Re: A Better (different) WeakArray

Hi William -

William Harford wrote:
> I am interested to know why WeakArray finalization eats up the CPU when
> standard gc does not. The only gc methods I have implemented have been
> standard reference counting ones so I know little of the details of
> other garbage collectors.

The main issue is that the garbage collector does not provide sufficient
information about which element of what array has been finalized to the
image. All the garbage collector does is to signal an event that such a
finalization *has* occurred (but not where). Therefore, if you want to
react to it you'll have to scan the elements of "your" weak array and
the amount of time spent in that process depends both on the number of
objects finalized as well as the number of slots scanned.

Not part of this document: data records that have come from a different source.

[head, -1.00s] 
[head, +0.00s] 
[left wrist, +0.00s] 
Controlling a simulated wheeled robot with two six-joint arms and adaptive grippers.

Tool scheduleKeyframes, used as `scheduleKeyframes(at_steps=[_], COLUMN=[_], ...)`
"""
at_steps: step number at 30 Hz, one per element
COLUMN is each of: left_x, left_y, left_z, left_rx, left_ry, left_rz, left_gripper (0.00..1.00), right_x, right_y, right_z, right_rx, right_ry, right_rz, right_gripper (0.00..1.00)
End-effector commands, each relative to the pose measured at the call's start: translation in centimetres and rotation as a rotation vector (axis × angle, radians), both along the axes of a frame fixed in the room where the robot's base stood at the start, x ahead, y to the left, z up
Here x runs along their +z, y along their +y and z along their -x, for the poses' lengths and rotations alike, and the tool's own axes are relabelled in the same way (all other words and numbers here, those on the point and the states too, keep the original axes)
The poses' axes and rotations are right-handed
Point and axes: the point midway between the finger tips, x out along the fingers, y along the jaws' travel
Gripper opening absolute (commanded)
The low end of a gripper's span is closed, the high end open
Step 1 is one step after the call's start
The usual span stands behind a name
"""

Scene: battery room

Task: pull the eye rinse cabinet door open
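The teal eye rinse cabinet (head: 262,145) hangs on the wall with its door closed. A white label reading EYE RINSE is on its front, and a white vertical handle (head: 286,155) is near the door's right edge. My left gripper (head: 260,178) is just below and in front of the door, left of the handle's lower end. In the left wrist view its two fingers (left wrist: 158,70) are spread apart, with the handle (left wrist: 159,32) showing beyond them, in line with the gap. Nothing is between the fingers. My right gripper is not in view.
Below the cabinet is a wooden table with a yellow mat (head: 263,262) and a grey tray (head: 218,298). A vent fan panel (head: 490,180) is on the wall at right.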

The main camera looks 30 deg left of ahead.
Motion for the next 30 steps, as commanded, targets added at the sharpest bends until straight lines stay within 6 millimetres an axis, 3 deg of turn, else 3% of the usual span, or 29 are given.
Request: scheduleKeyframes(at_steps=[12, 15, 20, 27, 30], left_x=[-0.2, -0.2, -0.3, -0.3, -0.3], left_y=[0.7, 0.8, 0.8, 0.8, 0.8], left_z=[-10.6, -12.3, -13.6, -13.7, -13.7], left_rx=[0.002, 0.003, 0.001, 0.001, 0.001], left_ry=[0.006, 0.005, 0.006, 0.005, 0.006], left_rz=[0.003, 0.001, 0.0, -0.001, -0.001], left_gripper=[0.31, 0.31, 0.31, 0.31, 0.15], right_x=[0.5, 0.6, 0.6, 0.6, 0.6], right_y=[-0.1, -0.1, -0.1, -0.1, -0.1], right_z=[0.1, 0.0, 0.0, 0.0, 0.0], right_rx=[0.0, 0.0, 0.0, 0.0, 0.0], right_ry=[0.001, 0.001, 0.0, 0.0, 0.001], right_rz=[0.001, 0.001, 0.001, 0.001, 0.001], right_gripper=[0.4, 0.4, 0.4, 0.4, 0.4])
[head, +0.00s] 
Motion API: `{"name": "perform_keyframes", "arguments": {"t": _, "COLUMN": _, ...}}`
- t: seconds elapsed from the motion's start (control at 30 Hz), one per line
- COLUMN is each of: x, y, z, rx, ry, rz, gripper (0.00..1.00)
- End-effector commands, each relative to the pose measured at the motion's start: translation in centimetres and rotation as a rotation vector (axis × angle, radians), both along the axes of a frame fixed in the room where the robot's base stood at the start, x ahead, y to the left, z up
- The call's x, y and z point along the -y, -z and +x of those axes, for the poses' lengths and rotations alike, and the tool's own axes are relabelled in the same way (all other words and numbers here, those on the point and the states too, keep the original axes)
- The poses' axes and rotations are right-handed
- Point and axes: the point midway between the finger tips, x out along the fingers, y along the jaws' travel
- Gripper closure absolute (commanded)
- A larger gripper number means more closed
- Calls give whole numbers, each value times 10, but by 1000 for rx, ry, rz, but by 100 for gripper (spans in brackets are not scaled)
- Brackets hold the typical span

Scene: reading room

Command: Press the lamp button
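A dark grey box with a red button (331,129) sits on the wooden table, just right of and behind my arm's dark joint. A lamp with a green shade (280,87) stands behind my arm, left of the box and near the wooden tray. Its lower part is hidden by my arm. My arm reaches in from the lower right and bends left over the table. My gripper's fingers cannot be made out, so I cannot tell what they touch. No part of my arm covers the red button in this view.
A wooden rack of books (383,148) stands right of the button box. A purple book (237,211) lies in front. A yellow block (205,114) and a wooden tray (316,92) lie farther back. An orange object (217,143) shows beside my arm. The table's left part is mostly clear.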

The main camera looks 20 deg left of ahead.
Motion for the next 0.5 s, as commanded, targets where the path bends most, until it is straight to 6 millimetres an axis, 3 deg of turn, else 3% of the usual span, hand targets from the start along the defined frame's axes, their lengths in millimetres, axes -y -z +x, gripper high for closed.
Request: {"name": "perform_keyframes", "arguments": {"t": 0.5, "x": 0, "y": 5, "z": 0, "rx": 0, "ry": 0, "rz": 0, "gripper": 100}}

> My second question is.....
> Is there a simple way to implement a WeakArray (WeakValueDictionary)
> that handles larger value set better. Maybe a WeakValueDictionary that
> only ever looks at 1000 elements at a time for finalization and would
> run less often.

There is no "simple" way for a particular meaning of "simple" - the
current mechanism (which I wrote years and years back) was by far the
simplest thing that could possibly work and it has served its intended
purposes (mainly avoiding dangling resource handles like files or
sockets) very well. It was never intended to scale up to thousands of
objects. Any other mechanism will necessarily be more complex than the
current mechanism.

Cheers,
- Andreas

Lukas Renggli

Re: A Better (different) WeakArray

> There is no "simple" way for a particular meaning of "simple" - the
> current mechanism (which I wrote years and years back) was by far the
> simplest thing that could possibly work and it has served its intended
> purposes (mainly avoiding dangling resource handles like files or
> sockets) very well. It was never intended to scale up to thousands of
> objects. Any other mechanism will necessarily be more complex than the
> current mechanism.

This is a pity, since Seaside uses WeakArrays to cache session state.
We had some applications that started to spend a lot (all) of the CPU
time within the weak-finalizer process. The workaround was to disable
the use of WeakArrays, with the drawback that memory was released much
later and the application required much more memory.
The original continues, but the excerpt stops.